======== Rows ========

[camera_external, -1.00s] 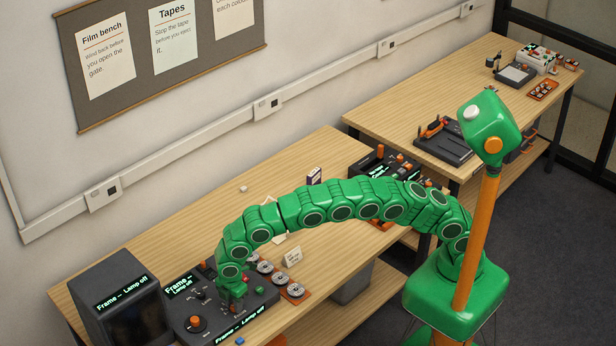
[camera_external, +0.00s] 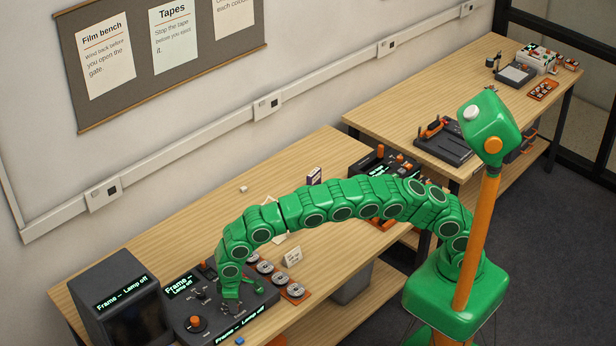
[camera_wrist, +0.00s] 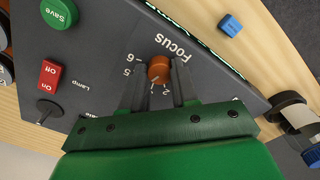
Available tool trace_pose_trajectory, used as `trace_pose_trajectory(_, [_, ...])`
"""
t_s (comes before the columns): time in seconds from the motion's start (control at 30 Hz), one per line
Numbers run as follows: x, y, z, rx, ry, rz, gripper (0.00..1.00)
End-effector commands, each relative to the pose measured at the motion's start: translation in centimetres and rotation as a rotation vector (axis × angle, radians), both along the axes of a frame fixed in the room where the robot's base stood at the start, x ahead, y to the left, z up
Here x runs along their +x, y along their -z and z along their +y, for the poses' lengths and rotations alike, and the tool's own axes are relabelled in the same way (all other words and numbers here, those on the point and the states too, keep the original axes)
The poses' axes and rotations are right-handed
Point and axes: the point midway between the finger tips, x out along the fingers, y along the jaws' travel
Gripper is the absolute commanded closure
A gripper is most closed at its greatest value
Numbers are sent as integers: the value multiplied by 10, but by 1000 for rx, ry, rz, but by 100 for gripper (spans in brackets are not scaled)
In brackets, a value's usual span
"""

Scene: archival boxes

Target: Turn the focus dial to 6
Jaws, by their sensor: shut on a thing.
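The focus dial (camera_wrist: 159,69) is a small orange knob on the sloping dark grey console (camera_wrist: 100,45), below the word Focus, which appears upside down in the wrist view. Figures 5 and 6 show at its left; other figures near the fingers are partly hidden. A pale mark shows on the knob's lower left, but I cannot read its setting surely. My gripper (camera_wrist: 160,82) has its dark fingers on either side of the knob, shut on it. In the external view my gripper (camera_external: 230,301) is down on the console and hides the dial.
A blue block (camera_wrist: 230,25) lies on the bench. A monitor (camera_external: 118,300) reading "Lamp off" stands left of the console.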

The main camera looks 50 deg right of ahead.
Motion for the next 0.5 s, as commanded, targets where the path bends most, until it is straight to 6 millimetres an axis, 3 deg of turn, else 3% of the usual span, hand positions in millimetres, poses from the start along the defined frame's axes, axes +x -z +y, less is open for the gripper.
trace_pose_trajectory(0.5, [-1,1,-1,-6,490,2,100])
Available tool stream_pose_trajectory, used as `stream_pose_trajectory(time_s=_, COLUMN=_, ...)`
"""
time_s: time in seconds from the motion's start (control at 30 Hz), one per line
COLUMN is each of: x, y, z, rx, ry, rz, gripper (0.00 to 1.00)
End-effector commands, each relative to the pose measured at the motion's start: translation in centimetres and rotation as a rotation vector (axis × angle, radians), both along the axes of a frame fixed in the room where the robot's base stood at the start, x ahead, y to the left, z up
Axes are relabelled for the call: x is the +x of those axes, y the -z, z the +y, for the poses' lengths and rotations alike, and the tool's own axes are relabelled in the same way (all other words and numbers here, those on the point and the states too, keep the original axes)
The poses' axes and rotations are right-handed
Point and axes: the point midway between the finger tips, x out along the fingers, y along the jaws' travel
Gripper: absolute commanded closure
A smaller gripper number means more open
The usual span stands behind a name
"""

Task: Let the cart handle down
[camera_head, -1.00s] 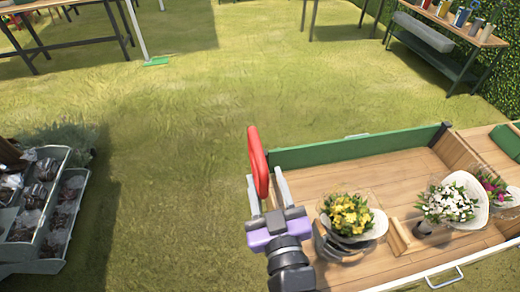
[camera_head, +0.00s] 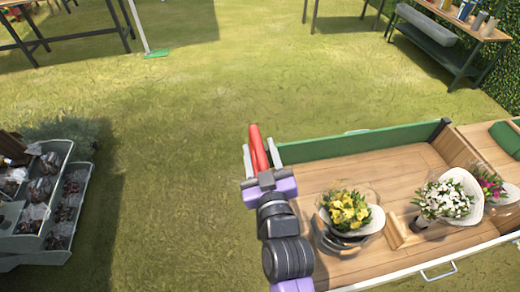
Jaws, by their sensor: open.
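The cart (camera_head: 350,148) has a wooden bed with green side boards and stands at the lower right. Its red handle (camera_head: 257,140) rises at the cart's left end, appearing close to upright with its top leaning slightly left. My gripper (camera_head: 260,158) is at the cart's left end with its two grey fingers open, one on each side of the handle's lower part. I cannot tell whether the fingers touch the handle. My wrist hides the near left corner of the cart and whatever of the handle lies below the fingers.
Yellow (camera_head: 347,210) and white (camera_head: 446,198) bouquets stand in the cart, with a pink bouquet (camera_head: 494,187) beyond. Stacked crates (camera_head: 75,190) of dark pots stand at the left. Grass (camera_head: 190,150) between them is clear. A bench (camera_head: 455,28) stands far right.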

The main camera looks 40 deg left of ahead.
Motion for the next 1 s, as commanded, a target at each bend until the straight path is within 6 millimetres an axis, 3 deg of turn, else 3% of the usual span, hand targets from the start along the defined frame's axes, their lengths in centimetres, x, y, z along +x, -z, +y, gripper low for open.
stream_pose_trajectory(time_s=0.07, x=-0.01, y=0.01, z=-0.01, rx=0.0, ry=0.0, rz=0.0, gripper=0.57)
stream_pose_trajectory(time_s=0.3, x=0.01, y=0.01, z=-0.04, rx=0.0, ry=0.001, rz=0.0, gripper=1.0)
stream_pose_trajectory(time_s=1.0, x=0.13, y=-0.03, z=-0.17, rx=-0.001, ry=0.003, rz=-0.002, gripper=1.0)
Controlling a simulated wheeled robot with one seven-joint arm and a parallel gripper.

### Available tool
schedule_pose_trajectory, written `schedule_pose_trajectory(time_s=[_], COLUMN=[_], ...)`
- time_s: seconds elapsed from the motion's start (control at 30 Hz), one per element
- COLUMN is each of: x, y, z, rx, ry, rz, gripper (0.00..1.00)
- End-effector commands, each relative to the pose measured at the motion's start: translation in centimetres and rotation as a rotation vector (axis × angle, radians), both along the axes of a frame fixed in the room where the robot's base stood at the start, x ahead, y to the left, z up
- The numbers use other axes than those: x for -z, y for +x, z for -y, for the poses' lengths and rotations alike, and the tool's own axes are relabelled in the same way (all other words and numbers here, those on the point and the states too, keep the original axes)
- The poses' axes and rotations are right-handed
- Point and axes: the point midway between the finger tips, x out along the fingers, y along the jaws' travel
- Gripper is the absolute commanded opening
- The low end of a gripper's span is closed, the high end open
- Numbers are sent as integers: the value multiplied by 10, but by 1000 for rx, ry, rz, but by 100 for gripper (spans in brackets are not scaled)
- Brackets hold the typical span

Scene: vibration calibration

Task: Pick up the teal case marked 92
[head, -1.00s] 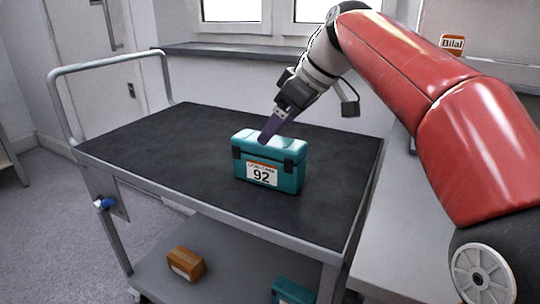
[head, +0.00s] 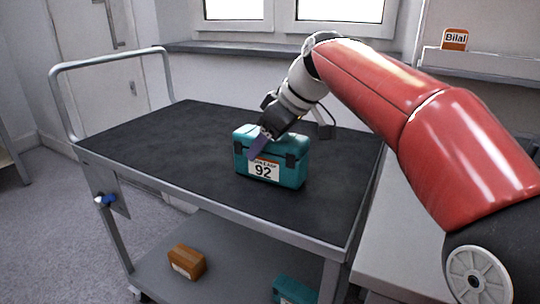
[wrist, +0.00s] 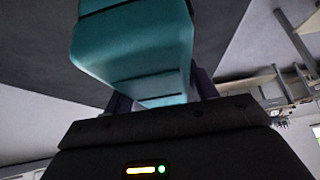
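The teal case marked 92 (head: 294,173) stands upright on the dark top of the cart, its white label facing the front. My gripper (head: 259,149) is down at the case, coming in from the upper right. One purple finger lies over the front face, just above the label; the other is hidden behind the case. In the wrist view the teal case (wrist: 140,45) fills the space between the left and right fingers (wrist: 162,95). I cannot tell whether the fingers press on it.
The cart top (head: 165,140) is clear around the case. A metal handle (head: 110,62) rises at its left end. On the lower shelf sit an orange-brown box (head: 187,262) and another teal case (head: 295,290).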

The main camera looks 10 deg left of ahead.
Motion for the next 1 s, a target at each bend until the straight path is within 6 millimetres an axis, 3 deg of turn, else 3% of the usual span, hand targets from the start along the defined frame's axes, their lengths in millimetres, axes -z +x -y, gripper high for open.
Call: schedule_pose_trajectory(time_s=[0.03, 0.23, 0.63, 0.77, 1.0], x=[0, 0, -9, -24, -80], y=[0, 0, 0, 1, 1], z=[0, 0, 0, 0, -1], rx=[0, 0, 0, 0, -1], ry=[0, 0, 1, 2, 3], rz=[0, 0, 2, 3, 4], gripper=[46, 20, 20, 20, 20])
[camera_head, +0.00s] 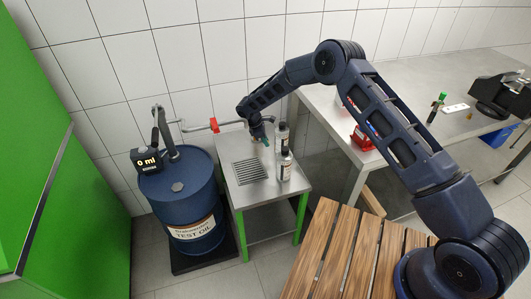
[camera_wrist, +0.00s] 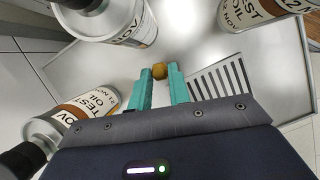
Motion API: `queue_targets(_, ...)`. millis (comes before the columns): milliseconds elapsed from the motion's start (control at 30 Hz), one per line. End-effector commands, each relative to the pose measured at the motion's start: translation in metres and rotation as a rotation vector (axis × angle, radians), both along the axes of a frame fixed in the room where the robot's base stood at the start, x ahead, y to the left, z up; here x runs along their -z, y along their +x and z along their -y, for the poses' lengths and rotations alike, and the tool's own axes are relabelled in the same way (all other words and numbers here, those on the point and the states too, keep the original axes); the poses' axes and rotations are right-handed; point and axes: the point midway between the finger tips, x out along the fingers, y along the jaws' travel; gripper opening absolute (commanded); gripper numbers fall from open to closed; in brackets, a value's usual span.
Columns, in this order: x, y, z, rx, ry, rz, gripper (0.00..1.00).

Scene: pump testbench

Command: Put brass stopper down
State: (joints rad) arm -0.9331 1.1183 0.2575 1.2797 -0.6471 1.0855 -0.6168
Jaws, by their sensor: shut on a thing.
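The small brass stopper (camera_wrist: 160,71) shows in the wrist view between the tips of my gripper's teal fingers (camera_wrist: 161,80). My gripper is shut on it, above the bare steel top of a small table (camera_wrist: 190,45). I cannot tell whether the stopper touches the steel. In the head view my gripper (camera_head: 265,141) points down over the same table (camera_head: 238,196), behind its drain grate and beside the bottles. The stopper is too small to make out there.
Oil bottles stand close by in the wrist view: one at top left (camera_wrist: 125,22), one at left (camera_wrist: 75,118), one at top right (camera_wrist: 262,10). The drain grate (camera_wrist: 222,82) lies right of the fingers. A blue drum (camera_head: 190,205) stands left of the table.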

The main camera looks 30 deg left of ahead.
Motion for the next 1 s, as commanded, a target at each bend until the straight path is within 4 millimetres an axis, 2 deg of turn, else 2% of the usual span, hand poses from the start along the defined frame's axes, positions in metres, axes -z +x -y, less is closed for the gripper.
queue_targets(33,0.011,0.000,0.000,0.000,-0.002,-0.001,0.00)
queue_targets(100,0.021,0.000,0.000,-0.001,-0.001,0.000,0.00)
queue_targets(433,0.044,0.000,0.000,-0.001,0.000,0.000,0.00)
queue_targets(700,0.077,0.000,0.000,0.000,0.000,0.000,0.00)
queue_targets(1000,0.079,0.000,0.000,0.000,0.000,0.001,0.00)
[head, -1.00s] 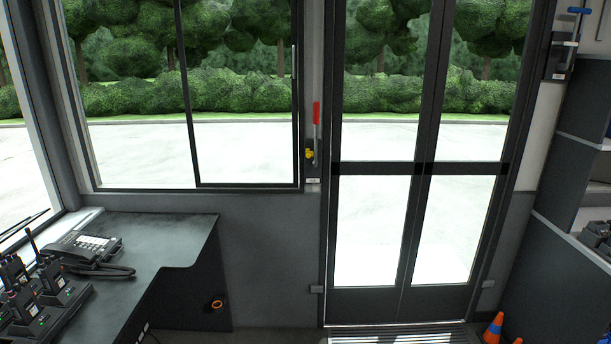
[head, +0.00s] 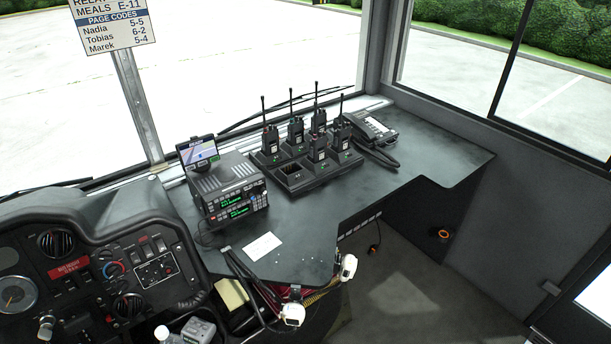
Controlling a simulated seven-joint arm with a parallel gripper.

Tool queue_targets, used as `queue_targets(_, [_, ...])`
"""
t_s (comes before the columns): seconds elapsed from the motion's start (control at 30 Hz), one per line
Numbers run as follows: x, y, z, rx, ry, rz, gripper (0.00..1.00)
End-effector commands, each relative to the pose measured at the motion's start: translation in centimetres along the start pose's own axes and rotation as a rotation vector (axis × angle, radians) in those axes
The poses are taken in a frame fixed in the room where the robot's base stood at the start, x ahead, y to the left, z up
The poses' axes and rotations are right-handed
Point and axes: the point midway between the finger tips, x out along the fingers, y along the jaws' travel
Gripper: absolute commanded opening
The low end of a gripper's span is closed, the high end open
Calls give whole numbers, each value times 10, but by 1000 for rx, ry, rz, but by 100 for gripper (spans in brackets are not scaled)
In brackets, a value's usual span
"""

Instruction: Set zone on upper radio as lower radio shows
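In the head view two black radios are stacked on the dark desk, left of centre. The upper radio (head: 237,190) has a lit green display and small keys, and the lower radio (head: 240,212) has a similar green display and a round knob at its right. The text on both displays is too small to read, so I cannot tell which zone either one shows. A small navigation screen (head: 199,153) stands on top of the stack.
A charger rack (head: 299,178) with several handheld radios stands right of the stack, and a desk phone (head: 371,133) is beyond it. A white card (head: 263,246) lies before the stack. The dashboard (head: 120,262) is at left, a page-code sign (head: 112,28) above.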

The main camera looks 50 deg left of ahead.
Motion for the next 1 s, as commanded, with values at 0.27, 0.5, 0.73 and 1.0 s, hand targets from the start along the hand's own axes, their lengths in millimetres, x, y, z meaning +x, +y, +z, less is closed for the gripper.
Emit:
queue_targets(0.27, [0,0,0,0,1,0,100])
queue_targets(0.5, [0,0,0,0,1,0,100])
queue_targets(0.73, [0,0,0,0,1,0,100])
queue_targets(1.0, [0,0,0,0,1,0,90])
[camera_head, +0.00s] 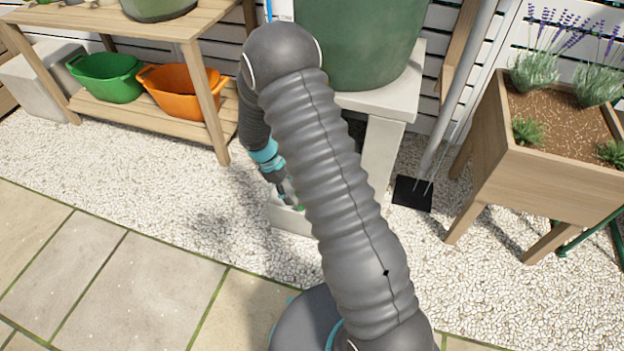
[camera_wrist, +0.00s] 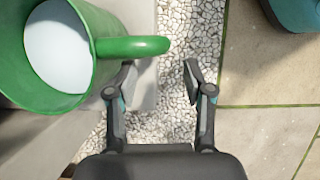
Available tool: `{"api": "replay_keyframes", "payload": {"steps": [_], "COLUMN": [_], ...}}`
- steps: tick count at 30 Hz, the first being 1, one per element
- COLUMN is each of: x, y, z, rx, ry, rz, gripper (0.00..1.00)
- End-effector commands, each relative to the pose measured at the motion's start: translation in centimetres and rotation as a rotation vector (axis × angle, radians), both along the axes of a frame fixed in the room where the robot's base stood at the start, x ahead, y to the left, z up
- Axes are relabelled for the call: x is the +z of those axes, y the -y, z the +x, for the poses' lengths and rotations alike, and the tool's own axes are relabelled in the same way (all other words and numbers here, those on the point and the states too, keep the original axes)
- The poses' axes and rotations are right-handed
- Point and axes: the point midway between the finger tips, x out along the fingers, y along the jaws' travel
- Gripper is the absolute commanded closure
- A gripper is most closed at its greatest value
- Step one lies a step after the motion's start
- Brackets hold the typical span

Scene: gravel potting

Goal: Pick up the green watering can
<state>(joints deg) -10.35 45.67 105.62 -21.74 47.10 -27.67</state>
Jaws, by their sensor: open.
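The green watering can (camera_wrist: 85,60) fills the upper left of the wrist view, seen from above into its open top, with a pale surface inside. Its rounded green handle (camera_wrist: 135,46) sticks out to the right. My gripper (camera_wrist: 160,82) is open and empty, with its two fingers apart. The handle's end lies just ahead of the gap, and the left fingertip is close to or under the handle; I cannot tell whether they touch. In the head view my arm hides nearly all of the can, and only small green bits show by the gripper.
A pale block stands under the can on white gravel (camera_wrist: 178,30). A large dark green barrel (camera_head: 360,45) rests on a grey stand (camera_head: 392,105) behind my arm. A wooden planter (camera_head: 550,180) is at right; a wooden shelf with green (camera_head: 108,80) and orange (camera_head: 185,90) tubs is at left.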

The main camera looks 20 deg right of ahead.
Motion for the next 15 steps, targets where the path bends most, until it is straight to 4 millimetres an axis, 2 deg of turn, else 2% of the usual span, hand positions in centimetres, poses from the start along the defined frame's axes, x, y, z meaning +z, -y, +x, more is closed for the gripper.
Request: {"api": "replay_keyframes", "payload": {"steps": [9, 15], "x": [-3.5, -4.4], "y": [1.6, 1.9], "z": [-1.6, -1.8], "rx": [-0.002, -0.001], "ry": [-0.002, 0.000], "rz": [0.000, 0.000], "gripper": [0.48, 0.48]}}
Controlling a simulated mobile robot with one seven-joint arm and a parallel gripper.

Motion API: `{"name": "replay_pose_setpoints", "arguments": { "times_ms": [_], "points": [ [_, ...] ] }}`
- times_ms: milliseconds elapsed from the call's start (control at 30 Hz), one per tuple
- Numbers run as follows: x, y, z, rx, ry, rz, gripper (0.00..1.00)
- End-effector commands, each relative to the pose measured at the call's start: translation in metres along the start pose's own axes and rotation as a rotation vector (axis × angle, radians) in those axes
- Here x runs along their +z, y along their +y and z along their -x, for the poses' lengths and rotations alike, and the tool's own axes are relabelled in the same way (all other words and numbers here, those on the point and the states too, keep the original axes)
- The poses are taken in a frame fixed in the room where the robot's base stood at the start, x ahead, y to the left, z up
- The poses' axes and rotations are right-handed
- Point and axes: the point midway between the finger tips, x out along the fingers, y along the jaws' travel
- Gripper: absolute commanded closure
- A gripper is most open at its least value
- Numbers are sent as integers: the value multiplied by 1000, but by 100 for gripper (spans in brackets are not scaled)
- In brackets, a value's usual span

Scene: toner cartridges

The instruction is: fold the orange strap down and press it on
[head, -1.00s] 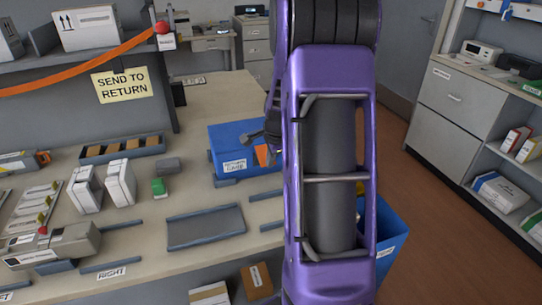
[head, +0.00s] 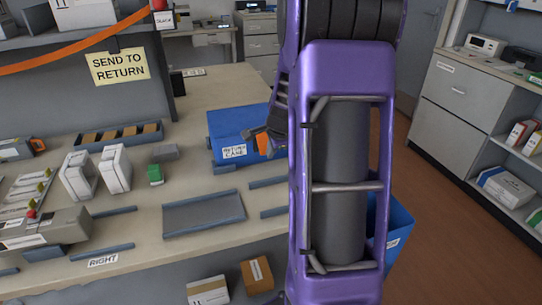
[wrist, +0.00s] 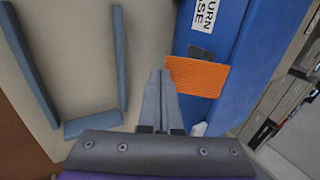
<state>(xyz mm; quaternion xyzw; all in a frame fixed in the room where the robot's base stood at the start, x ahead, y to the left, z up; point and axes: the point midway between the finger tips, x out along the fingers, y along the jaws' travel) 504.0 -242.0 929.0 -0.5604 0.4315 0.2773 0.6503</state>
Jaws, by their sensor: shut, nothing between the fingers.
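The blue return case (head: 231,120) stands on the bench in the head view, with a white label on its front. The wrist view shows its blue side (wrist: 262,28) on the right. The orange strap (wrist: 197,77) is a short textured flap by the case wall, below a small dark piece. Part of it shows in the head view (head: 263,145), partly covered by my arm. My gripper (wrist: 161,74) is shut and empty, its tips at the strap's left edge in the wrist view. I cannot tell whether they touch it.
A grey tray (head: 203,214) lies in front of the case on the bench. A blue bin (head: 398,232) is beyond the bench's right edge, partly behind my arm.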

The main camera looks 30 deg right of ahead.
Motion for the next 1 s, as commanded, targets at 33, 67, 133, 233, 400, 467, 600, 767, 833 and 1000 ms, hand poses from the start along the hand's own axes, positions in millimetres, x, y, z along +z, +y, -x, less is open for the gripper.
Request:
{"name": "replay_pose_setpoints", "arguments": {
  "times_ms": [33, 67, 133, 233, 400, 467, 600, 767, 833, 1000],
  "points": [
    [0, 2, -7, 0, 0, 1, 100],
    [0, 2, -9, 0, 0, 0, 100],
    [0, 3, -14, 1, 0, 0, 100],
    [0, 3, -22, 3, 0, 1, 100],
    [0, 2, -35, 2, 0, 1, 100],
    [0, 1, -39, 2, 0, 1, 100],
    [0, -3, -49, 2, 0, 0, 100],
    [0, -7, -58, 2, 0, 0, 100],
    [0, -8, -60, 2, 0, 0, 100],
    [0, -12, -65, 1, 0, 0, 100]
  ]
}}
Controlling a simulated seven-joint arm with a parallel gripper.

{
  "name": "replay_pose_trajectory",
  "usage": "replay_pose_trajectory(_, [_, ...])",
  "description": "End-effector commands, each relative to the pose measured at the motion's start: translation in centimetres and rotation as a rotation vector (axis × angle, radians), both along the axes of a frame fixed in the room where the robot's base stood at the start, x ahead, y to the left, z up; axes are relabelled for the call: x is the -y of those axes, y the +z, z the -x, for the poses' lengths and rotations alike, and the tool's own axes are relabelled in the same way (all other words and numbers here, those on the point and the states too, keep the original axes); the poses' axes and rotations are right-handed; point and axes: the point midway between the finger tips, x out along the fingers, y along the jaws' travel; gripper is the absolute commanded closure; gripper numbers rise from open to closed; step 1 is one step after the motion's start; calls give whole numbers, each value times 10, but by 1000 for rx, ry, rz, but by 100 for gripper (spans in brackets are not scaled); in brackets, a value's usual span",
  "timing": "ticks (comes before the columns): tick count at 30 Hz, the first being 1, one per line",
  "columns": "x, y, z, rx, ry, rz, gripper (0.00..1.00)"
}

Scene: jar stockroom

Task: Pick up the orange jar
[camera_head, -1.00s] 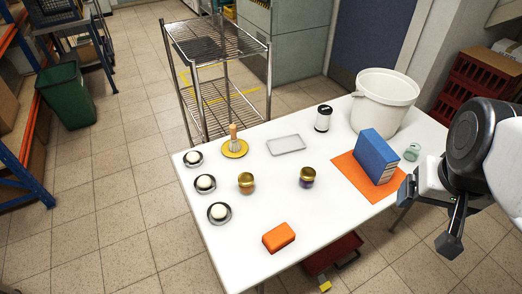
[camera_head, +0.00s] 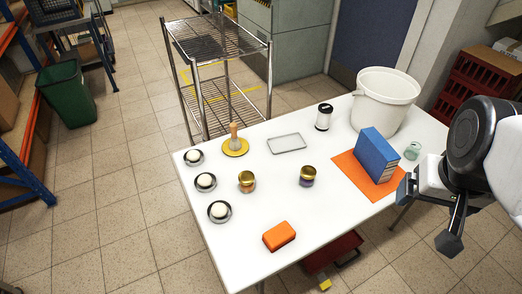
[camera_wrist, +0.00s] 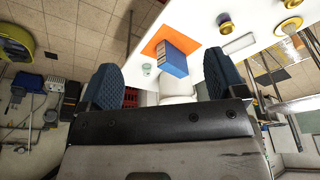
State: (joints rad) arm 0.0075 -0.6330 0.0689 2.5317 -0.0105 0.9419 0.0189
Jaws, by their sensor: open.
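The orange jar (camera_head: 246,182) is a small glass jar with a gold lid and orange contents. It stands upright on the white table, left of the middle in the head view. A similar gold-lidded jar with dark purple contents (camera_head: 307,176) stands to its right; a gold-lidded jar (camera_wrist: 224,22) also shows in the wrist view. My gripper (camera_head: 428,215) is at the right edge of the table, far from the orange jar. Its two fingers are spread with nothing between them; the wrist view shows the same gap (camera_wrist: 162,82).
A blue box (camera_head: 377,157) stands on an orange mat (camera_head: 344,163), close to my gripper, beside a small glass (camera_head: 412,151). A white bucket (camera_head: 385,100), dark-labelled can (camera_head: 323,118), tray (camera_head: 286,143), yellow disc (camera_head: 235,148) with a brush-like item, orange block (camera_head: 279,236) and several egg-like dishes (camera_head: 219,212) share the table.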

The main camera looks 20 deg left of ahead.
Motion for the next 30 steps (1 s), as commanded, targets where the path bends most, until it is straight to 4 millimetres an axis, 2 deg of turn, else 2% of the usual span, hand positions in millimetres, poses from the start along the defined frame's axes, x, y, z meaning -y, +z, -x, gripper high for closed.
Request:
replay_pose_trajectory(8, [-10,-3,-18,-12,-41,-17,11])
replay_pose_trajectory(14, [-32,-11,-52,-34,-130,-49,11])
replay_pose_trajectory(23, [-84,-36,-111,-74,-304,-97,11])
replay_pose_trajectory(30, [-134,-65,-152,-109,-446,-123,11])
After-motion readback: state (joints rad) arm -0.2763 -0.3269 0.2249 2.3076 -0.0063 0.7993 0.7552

========

• Your task
Show every line where the string "Pick" appears.

• Solution to this exercise
Task: Pick up the teal case marked 92
Goal: Pick up the green watering can
Task: Pick up the orange jar

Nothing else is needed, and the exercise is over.